En juin 1436, Notre-Dame fut invoquée lors d’une tempête par les passagers d’un navire britannique en perdition. C’était l’usage. Comme ils venaient assister, à Tours, au mariage du dauphin Louis (futur Louis XI) avec sa première femme Marguerite d'Ecosse, ils sont venus auparavant remercier la Vierge la plus célèbre de la région, celle de Cléry. Elle était bien connue des mariniers de la Loire, fleuve navigable certes, mais ô combien dangereux et imprévisible. Sa statue, richement parée, trônait sur le jubé de la grande église, à la limite du chœur et de la nef. Elle était entourée d’ex-votos. Devant était attaché un cierge si gros que dix hommes auraient eu de la peine à le mouvoir. On raconte que chaque fois qu’une personne en péril de mort sur mer ou sur terre faisait vœu de pèlerinage et d'offrande à Cléry, ce cierge tournait sur lui-même « comme pour témoigner que la patronne entendait la prière de son serviteur ». Louis XI ne cessa d’embellir cette église dans laquelle il voulut être enterré. La musique y fut en grand honneur car des chantres y étaient invités de tous les pays et c’est à Cléry qu’en 1471 fut récité pour la première fois l’Angélus de midi. Les orgues datent du début du XVIe siècle. Louis XII et François Ier font encore des donations à Notre-Dame de Cléry puis les calvinistes, en 1562 détruisirent la statue de la Vierge et le tombeau de Louis XI. Louis XIII fit reconstruire le tombeau et offrit une nouvelle statue, celle qui est aujourd’hui vénérée par les fidèles.

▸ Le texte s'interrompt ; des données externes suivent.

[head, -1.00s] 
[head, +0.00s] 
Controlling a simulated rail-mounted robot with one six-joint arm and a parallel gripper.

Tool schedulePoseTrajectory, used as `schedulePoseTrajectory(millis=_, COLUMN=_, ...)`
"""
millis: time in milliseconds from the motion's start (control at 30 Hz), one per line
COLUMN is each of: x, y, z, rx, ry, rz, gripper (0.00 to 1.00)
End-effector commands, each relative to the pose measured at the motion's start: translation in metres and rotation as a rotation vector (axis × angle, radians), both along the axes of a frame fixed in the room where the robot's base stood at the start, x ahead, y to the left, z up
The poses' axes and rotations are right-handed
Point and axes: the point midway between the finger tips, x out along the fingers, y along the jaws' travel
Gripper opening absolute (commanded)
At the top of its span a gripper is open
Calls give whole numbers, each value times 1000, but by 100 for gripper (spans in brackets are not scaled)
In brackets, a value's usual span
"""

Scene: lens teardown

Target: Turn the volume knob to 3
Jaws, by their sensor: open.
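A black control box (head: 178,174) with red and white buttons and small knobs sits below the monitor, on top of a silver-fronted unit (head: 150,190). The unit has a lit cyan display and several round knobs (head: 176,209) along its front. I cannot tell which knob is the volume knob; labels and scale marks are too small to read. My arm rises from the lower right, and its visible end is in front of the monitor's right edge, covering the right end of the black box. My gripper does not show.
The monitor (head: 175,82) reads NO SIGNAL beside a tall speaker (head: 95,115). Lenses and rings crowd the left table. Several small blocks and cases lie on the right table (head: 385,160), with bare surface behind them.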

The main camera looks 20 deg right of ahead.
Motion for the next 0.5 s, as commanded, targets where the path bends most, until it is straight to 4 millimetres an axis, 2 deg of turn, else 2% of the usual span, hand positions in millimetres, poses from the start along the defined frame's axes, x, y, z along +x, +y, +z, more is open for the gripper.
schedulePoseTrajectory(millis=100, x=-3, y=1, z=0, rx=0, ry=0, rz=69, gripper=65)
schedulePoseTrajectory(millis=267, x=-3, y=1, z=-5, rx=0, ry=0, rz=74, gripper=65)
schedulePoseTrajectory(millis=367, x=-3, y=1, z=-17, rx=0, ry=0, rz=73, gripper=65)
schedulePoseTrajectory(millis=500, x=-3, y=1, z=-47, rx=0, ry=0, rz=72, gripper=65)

Si l’on parle beaucoup de miracles, deux seulement sont rapportés au XVIe siècle: en 1514 une petite fille recouvre la parole après dix-huit jours de mutisme et, en 1593, un bébé ressuscite. Un autre miracle eut lieu le lundi de la Pentecôte 1670, dont témoignent plusieurs procès-verbaux déposés chez le notaire de Cléry : pendant la prière du soir, les chanoines virent subitement les visages de la Vierge et de l’Enfant devenir « d’une pâleur d’agonisants, se couvrir de sueur et de larmes ». Les chanoines sonnent les cloches, les habitants accourent et constatent ce Miracle des Larmes versées sur la misère du temps.

Ayez une pensée pour David, pèlerin d’ici, parti pour Compostelle en 1998, à pied.
Il est reparti de cette chapelle Saint-Jacques, le 25 février 2002, âgé de 28 ans.
Saint Jacques l’a conduit pour son dernier grand pèlerinage,
comme il accompagne les âmes confiantes lorsque l’heure est venue.